Confessions of a Golf Teaching Professionsal
Okay, I’ll admit it: not every day is a good one on the lesson tee. Some days I can honestly say I’d rather be under a car, over a desk, or behind a cash register. At times, golf students can be frustrating… arrogant…annoying…un-athletic… robotic (more on that one later). The list goes on. The job itself, too, can be unpredictable, almost impossible, and, most definitely, mentally exhausting.
Of course, I’m happy to say that most days aren’t like that at all. I’m happy. The sun is shining. People are friendly. I’ve slept enough. The grass is green. Progress is being made. I’m completely satisfied – even incredibly thankful! – that I’ve chosen this career. It is, after all, one of the best jobs on the planet!
But golf pros, like everyone else, are fallible. We mess up. We sometimes don’t care enough. We occasionally allow our minds to drift to the status of our investment portfolio, if we have one, or the golf swing of the person in the next stall over, when we should be concentrating on the student in front of us.
Obviously, students, too, can be difficult to work with. The connection sometimes just isn’t there. The social skills are nowhere to be found. The athleticism appears nonexistent. Sadly, sometimes when it’s blazing hot and I’m teaching someone who just really isn’t any fun at all, I think about ending the day early and heading to the first tee. And, yes, I admit, many times I have done just that. (Why is there such a pull to that first tee? And why is it so much fun? One day I hope to have an answer to that.)
But, now that I’m on a roll, I have a few more confessions to make (by the way, my mom doesn’t have to know any of this). Even though I love them, and have four of my own, teaching kids is kind of scary. I mean, you never
know when little Ronny is going to pick up his 7-iron and lobotomize the kid in the next stall over. And, sadly, during some junior classes I feel like a professional babysitter, not a golf instructor. Runny noses just don’t do it for me.
Then you always get a few kids who, at eight years of age, are convinced they know more about the game than, say, Ben Hogan. Those types always get me chuckling, which, I suppose, is a good thing. Generally speaking though, kids with the “I know everything and you don’t” syndrome are relatively harmless.
However, the kids who are downright defiant aren’t much fun at all. I struggle with them. Not that my boys can’t be hellions, because, they most definitely can. In fact, just the other day two of them smeared wood glue all over the basement carpet and walls. That was so much fun to clean up! I had the biggest smile on my face and was full
of nice, warm, loving, thoughts as I scrubbed. Yes, and pigs fly. But, in my opinion, if a child has a terrible attitude,
doesn’t want to participate in the drills, and is demonstrating dangerous behaviour, then he should be lobotomi…I mean, lovingly removed from the class.
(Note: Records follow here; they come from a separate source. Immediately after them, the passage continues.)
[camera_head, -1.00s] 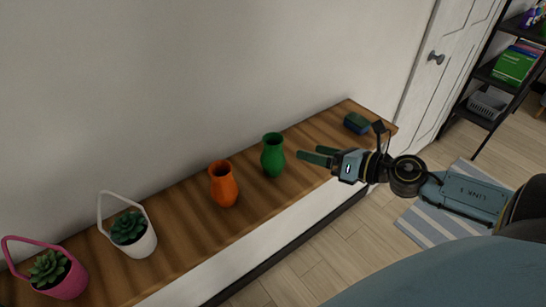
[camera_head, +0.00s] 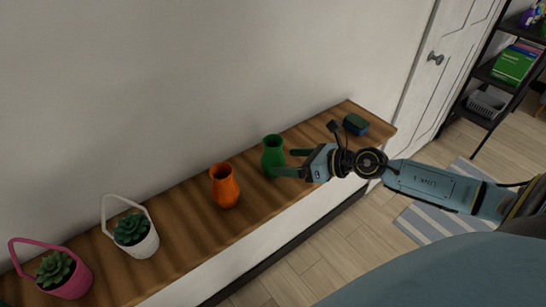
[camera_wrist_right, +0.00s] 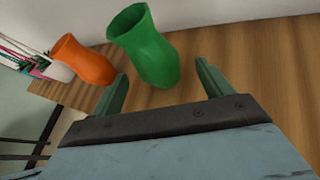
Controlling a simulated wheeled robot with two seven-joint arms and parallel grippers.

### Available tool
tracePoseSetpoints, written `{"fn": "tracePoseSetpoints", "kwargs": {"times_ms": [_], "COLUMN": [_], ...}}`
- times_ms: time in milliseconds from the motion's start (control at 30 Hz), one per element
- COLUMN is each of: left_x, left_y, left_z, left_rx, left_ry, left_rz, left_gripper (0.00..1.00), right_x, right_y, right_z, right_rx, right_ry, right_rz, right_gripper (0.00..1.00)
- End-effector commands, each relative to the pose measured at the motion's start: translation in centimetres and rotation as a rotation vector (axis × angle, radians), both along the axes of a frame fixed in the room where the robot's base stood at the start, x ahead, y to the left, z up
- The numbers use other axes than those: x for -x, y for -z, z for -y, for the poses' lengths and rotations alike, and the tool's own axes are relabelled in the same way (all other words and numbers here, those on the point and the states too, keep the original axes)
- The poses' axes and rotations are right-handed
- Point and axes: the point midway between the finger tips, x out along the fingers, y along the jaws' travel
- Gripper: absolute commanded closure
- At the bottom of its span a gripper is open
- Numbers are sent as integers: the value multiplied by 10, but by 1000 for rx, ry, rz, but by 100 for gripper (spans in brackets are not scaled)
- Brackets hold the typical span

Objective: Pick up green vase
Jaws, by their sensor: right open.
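The green vase (camera_head: 272,157) stands upright on the wooden shelf top, right of the orange vase (camera_head: 225,186). My right gripper (camera_head: 284,162) is open beside the green vase on its right, with its fingers pointing at it. In the right wrist view the green vase (camera_wrist_right: 150,50) is just beyond the open fingertips (camera_wrist_right: 160,82), roughly in line with the gap between them. Whether a finger touches the vase cannot be told. My left gripper is not in view.
The wooden shelf (camera_head: 190,226) runs along the wall. A white basket planter (camera_head: 140,245) and a pink one (camera_head: 72,282) stand at its left. A small dark blue and green box (camera_head: 355,125) lies at its right end. The orange vase (camera_wrist_right: 84,60) is close to the green one.

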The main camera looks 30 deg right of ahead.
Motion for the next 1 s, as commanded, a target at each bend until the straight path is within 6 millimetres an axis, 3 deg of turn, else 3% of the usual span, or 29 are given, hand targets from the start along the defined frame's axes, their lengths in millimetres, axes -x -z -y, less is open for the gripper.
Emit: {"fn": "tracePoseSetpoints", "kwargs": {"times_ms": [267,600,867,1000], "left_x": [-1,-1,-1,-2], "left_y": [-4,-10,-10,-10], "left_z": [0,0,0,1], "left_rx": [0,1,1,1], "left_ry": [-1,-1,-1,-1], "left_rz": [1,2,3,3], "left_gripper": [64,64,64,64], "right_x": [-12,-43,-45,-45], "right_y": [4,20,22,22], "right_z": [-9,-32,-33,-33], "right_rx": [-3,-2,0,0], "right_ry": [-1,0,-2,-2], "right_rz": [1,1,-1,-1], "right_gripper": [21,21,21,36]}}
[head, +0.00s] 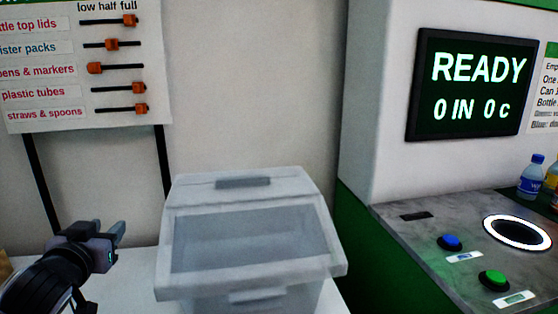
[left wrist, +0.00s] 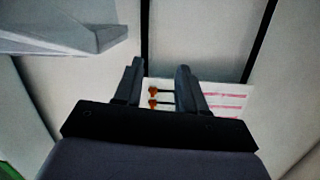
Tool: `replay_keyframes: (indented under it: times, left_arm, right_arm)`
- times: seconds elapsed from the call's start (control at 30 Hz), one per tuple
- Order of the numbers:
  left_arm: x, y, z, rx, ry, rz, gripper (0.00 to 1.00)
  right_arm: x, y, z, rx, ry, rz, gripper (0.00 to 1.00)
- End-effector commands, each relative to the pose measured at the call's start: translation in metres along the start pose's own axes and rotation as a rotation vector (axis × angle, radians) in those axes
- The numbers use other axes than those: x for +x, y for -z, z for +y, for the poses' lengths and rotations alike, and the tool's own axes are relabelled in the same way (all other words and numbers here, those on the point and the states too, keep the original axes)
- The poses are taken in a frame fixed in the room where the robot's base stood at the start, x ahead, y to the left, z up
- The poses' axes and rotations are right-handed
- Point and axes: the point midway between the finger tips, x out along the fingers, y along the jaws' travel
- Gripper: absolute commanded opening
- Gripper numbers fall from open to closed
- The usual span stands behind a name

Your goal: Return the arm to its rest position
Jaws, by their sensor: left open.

Of course, kids aren’t the only ones who sometimes make teaching seem rather chore-like to me. Sometimes adults, probably the ones who have cleaned up glue spills, can make life fairly interesting, too. I once had a gentleman show up for a lesson who was so inebriated that his “finish position” was lying prostrate on the ground. I definitely don’t run into that situation every day.
Then I had one gal, similar to some of the little terrors I’ve taught, who basically refused to do anything I asked her to do. Everything I said she questioned and doubted and had some ridiculously juvenile response to. And, she was a professional person in her 30s! Finally I got really perturbed and erroneously asked her, “Why are we here? What’s the point of doing this? Clearly your money would have been better spent on something else.” After that she made a minor effort, but she was, easily, the worstbehaved adult student I’ve ever had. God bless her, though. I ’m sure she’ll be incredibly successful in other sports. Ahem.
But, I actually enjoy people who aren’t athletic superstars. The incredibly gifted ones are just too easy to work with! Often people who are less naturally gifted or skilled are more eager, which is nice…to a point.
I had one student who wanted it so bad he gripped the club with the most vicious vice-like grip you’ve ever seen. His hands were pretty much melded onto the grip after about five minutes on the lesson. Try as I might,
nothing would work to soften his grip pressure and get him to relax a bit. Eventually I tried to pry his fingers off the grip. No go. It appeared the only way I’d remove him from the club would be via electric shock.
I’ve never seen anything like it. It was kind of funny, but quite disconcerting at the same time. Finally, he told me he was in a traffic accident a few years ago and his hand was put back together with titanium rods and pins.
Seriously. Then it all started making sense. This particular student was bionic. The Six Million Dollar Man. A cyborg. Needless to say, that was the last time we worked on grip pressure.
Ah, yes, the life of a golf teaching pro. I wouldn’t change it for anything.